[START OF Data block]

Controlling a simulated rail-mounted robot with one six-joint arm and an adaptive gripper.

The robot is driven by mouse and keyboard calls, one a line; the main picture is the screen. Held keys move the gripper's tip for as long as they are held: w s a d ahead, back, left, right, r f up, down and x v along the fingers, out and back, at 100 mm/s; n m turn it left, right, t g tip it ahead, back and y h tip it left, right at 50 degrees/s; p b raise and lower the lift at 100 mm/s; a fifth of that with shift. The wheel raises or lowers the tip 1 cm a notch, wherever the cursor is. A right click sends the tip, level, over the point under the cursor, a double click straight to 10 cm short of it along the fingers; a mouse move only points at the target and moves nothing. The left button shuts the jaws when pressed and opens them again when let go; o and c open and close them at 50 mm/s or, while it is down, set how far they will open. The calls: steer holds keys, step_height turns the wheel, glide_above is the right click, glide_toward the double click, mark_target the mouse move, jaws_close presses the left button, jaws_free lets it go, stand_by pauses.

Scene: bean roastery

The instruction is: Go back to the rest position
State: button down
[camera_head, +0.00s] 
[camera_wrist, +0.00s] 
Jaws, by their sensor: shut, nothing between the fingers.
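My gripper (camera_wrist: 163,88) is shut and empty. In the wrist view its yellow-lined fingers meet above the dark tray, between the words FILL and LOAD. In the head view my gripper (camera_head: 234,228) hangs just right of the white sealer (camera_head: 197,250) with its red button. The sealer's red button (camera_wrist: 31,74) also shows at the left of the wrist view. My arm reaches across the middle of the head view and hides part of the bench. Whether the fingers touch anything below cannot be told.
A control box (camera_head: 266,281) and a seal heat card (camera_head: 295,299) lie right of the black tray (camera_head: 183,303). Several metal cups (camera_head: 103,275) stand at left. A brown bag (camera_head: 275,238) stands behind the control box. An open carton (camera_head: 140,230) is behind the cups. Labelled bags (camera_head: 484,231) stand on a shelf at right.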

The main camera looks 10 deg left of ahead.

[END OF Data block]

Task requirements ▸
Extract each line of the material exactly as it stands.

Exercise result ▸
Controlling a simulated rail-mounted robot with one six-joint arm and an adaptive gripper.

The robot is driven by mouse and keyboard calls, one a line; the main picture is the screen. Held keys move the gripper's tip for as long as they are held: w s a d ahead, back, left, right, r f up, down and x v along the fingers, out and back, at 100 mm/s; n m turn it left, right, t g tip it ahead, back and y h tip it left, right at 50 degrees/s; p b raise and lower the lift at 100 mm/s; a fifth of that with shift. The wheel raises or lowers the tip 1 cm a notch, wherever the cursor is. A right click sends the tip, level, over the point under the cursor, a double click straight to 10 cm short of it along the fingers; a mouse move only points at the target and moves nothing. The left button shuts the jaws when pressed and opens them again when let go; o and c open and close them at 50 mm/s or, while it is down, set how far they will open. The calls: steer holds keys, step_height turns the wheel, glide_above is the right click, glide_toward the double click, mark_target the mouse move, jaws_close presses the left button, jaws_free lets it go, stand_by pauses.

Scene: bean roastery

The instruction is: Go back to the rest position
State: button down
[camera_head, +0.00s] 
[camera_wrist, +0.00s] 
Jaws, by their sensor: shut, nothing between the fingers.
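My gripper (camera_wrist: 163,88) is shut and empty. In the wrist view its yellow-lined fingers meet above the dark tray, between the words FILL and LOAD. In the head view my gripper (camera_head: 234,228) hangs just right of the white sealer (camera_head: 197,250) with its red button. The sealer's red button (camera_wrist: 31,74) also shows at the left of the wrist view. My arm reaches across the middle of the head view and hides part of the bench. Whether the fingers touch anything below cannot be told.
A control box (camera_head: 266,281) and a seal heat card (camera_head: 295,299) lie right of the black tray (camera_head: 183,303). Several metal cups (camera_head: 103,275) stand at left. A brown bag (camera_head: 275,238) stands behind the control box. An open carton (camera_head: 140,230) is behind the cups. Labelled bags (camera_head: 484,231) stand on a shelf at right.

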The main camera looks 10 deg left of ahead.

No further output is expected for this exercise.